Des images choquantes. Ce samedi 16 juillet, au lendemain du coup d'Etat raté en Turquie, des scènes de lynchages ont été rapportées par des médias et agences de presse, et relayées notamment sur les réseaux sociaux. Plus dramatique, des soldats ont été tués par des manifestants lors de lynchages. Près de 3000 soldats avaient par ailleurs été arrêtés ce samedi 16 juillet et 104 abattus, La chancelière Angela Merkel appelait la Turquie à respecter les règles de "l'Etat de droit" » (8).
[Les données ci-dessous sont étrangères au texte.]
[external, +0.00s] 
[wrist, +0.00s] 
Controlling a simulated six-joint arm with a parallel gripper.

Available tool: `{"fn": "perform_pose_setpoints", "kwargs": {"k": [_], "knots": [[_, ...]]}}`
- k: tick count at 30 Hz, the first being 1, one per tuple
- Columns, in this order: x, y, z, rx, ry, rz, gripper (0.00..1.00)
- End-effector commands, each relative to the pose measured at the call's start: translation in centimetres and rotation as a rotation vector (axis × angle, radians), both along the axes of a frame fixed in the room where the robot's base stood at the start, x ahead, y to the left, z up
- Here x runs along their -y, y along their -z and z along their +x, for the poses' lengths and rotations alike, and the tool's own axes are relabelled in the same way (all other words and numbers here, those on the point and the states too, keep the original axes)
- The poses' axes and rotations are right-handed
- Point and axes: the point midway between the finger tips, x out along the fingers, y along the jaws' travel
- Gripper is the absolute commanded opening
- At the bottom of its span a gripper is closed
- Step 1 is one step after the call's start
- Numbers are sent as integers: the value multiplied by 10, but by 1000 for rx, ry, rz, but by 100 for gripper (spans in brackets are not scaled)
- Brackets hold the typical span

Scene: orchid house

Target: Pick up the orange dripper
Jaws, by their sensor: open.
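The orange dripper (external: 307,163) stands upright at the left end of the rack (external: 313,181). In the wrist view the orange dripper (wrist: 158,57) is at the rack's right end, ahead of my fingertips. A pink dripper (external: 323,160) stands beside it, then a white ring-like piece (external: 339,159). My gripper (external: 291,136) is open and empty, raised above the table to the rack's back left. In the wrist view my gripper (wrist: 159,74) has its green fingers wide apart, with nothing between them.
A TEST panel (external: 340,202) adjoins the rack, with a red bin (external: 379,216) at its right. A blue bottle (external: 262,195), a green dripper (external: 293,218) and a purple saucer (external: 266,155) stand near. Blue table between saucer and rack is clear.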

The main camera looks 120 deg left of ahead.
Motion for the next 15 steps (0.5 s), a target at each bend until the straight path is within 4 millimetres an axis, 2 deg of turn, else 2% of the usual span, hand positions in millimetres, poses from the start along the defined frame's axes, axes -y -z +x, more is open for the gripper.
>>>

L'appel hypocrite à la retenue

D'une façon tout à fait hypocrite, les européens et les américains appellent après l'échec regretté du coup d'état à la retenue.Quoi qu'il en soit, Erdogan peut goûter son triomphe et savourer les futures restrictions des libertés que, fort de son rétablissement et enivré par son succès, il ne manquera pas de mettre en œuvre. Le rétablissement de la peine de mort, est acté. Dans le Huffington post nous lisons la détermination d'Erdogan concernant sa décision de faire revoter la peine de mort :

« C'est la loi dans un Etat démocratique d'analyser et de débattre de toute question", a-t-il déclaré samedi 16 juillet devant des milliers de sympathisants à Istanbul. Et ce dont il est "question", c'est le rétablissement de la peine de mort, en réponse au coup d'État raté fomenté par des militaires turcs. Le président turc envisage en effet que la peine capitale, abolie dans le pays en 2002, puisse être rétablie, après un débat au Parlement. Et il n'est pas le seul, son premier ministre, Binali Yildirim, l'a également clairement évoquée. À l'endroit des putschistes, le chef du gouvernement turc a déclaré que "ces lâches se verront infliger la peine qu'ils méritent", expliquant que la peine de mort devait être reconsidérée pour ceux qui ont laissé "une tâche noire" sur la démocratie. Selon lui, ces modifications législatives permettraient de s'assurer que cela ne se reproduira plus. En réaction à ces annonces, certains pays occidentaux ont appelé la Turquie à ne pas verser dans la purge aveugle. Le ministre canadien des Affaires étrangères Stéphane Dion a enjoint samedi Ankara de régler "l'après coup d'État" selon les "principes fondamentaux de la démocratie", en évitant notamment "tout châtiment collectif", alors que des images de militaires lynchés par la foule circulent sur les réseaux sociaux. (...) Le coup d'Etat raté en Turquie n'est pas un "chèque en blanc" au président Erdogan pour faire des "purges", a estimé de son côté le chef de la diplomatie française, Jean-Marc Ayrault ».(9)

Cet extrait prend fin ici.